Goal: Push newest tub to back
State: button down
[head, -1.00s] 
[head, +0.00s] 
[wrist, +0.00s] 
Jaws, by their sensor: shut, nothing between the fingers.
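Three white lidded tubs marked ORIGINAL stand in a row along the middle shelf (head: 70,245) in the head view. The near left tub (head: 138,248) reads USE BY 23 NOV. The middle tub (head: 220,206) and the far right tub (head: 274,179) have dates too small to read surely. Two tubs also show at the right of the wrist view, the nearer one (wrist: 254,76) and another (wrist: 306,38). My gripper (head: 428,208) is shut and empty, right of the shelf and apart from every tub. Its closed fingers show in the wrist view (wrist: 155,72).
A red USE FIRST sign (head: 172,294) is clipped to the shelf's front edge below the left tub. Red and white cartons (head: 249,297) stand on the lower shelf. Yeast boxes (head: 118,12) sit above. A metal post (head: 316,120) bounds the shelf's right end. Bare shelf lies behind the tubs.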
━━━━━━━━━━━━━━━━━━━━
Directions for this task: Working from the material above, retype it in its entirety without change.

Response:
Goal: Push newest tub to back
State: button down
[head, -1.00s] 
[head, +0.00s] 
[wrist, +0.00s] 
Jaws, by their sensor: shut, nothing between the fingers.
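Three white lidded tubs marked ORIGINAL stand in a row along the middle shelf (head: 70,245) in the head view. The near left tub (head: 138,248) reads USE BY 23 NOV. The middle tub (head: 220,206) and the far right tub (head: 274,179) have dates too small to read surely. Two tubs also show at the right of the wrist view, the nearer one (wrist: 254,76) and another (wrist: 306,38). My gripper (head: 428,208) is shut and empty, right of the shelf and apart from every tub. Its closed fingers show in the wrist view (wrist: 155,72).
A red USE FIRST sign (head: 172,294) is clipped to the shelf's front edge below the left tub. Red and white cartons (head: 249,297) stand on the lower shelf. Yeast boxes (head: 118,12) sit above. A metal post (head: 316,120) bounds the shelf's right end. Bare shelf lies behind the tubs.

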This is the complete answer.